→ **Data segment**
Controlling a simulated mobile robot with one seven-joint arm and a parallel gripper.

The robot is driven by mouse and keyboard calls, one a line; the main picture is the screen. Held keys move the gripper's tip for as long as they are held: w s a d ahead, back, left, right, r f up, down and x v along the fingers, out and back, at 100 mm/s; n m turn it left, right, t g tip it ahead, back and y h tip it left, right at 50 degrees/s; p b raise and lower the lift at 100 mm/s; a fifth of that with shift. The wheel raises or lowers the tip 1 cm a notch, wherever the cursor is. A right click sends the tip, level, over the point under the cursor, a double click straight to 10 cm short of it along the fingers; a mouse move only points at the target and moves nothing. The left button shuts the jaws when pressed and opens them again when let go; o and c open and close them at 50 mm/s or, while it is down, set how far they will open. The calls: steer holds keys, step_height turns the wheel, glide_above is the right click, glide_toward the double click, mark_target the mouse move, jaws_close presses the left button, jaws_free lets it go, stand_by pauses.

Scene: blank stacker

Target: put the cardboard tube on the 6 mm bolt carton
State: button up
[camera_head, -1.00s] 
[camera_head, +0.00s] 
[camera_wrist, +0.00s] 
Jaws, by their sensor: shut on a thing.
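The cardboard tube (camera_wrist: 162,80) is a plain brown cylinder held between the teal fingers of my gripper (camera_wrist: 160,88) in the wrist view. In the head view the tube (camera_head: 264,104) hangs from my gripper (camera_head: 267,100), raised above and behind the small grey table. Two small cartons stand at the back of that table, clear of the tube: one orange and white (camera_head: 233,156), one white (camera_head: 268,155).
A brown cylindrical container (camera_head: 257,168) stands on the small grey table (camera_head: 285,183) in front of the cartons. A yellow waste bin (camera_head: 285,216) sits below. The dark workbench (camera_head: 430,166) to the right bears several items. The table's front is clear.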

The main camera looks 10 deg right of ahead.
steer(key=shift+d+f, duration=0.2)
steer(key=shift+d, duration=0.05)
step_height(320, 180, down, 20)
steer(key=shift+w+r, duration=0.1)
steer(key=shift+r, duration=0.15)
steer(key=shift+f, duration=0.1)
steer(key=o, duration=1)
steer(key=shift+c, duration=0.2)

→ **Direction**
Copy all the lines, exactly.

→ **Full solution**
Controlling a simulated mobile robot with one seven-joint arm and a parallel gripper.

The robot is driven by mouse and keyboard calls, one a line; the main picture is the screen. Held keys move the gripper's tip for as long as they are held: w s a d ahead, back, left, right, r f up, down and x v along the fingers, out and back, at 100 mm/s; n m turn it left, right, t g tip it ahead, back and y h tip it left, right at 50 degrees/s; p b raise and lower the lift at 100 mm/s; a fifth of that with shift. The wheel raises or lowers the tip 1 cm a notch, wherever the cursor is. A right click sends the tip, level, over the point under the cursor, a double click straight to 10 cm short of it along the fingers; a mouse move only points at the target and moves nothing. The left button shuts the jaws when pressed and opens them again when let go; o and c open and close them at 50 mm/s or, while it is down, set how far they will open. The calls: steer holds keys, step_height turns the wheel, glide_above is the right click, glide_toward the double click, mark_target the mouse move, jaws_close presses the left button, jaws_free lets it go, stand_by pauses.

Scene: blank stacker

Target: put the cardboard tube on the 6 mm bolt carton
State: button up
[camera_head, -1.00s] 
[camera_head, +0.00s] 
[camera_wrist, +0.00s] 
Jaws, by their sensor: shut on a thing.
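The cardboard tube (camera_wrist: 162,80) is a plain brown cylinder held between the teal fingers of my gripper (camera_wrist: 160,88) in the wrist view. In the head view the tube (camera_head: 264,104) hangs from my gripper (camera_head: 267,100), raised above and behind the small grey table. Two small cartons stand at the back of that table, clear of the tube: one orange and white (camera_head: 233,156), one white (camera_head: 268,155).
A brown cylindrical container (camera_head: 257,168) stands on the small grey table (camera_head: 285,183) in front of the cartons. A yellow waste bin (camera_head: 285,216) sits below. The dark workbench (camera_head: 430,166) to the right bears several items. The table's front is clear.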

The main camera looks 10 deg right of ahead.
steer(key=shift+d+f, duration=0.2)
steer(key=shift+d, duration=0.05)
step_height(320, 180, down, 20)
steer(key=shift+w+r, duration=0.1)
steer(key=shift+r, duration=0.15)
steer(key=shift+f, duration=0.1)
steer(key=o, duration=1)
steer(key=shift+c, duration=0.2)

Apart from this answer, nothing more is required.